Chloé highlighted why VR is so potent for art and museums: it can change the audience point of view, it can make them change their interpretation of a real painting or a universal cultural milestone.
A good point to notice is that the VR installation changed the visitor journey in the museum. As the VR booths have been installed downstairs, so not on the same level as the paintings room, many visitors changed their way to visit the museum. Visitors preferred to experienced the VR piece and then go back to the painting IRL and enjoyed it in a more profound way, maybe with a fresh eye.
Chloé went on to talk about distribution and here are 2 takeaways we could remember:
- Producers need to develop various formats and versions of the original VR / AR / XR content to ensure a wider distribution (360 videos, immersive projections, installation) and thus better maximize the distribution. It’s a good way to add value to your project and makes immersive pieces of art translated for new audiences with innovative means.
- Try to bring the VR piece outside the museum, for example, the Monet VR piece came to Taiwan (Kaohsiung), to Korea (Jeju Museum of art). This is beneficial to the museum itself, the museum welcoming the VR piece and – of course – also to the producer who can cover production costs and have revenues to start thinking of the next immersive project.
As both Curator of Digital Art at the Whitney Museum of American Art and Professor in the School of Media Studies at the New School, Christiane Paul offered a new perspective on the question of the day, with a more arty lens.
She shares with us a brief history of virtual reality which started back in the mid-sixties while we are today in the third phase of the medium. Christiane focused her speech on the last Augmented Reality experience commissioned by the Whitney Museum of Art in New York by Tamiko Thiel called ‘Unexpected Growth’. The artwork created a coral reef all around the museum to address climate change. The app could be downloaded on a smartphone and iPad accessible onsite. She also mentioned the AR installation by Alan Michelson with Steve Fragale, “Sapponckanikan (Tobacco Field)” showcased at the Whitney Museum in 2019. The AR artwork opens our screens at the same spot some 400 years ago, as the land of the Whitney Museum was a tobacco field. Indigenous people who were the first inhabitants of this land remind us that they are still there. We experiment through time and space.

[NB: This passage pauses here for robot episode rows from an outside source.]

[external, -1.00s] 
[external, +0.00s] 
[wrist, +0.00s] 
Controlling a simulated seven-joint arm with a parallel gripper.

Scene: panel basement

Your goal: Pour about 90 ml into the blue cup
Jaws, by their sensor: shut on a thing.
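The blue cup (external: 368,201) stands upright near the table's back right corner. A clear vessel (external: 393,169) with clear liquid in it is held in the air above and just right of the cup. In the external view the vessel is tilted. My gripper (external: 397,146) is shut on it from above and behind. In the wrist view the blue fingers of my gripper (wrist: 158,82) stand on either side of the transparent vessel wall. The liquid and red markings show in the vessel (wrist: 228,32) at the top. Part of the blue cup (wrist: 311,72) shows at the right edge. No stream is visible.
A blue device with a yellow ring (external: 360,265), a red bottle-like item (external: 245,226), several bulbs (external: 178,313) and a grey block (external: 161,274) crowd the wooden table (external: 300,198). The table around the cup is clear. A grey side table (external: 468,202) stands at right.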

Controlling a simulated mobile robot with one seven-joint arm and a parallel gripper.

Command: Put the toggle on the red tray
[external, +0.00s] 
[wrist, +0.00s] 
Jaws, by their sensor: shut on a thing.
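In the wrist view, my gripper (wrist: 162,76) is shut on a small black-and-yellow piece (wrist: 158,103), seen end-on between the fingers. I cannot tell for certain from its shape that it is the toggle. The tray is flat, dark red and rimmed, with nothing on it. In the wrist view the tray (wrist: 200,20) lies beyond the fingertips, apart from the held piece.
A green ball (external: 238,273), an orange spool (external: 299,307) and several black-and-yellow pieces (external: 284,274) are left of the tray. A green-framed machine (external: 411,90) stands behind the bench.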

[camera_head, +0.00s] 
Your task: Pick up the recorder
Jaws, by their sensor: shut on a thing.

Our main takeaway when we design our next projects:
- Museums and producers should think of different portals to get all visitors on board. It’s important to provide different entry points to be shared, not only via a downloadable app. Some visitors are tech-savvy and early adopters, but a great part of museum visitors would be more at ease using a tablet or share a screen with their family. Immersion is tech-related of course, and our address to all the visitors should be as inclusive as possible.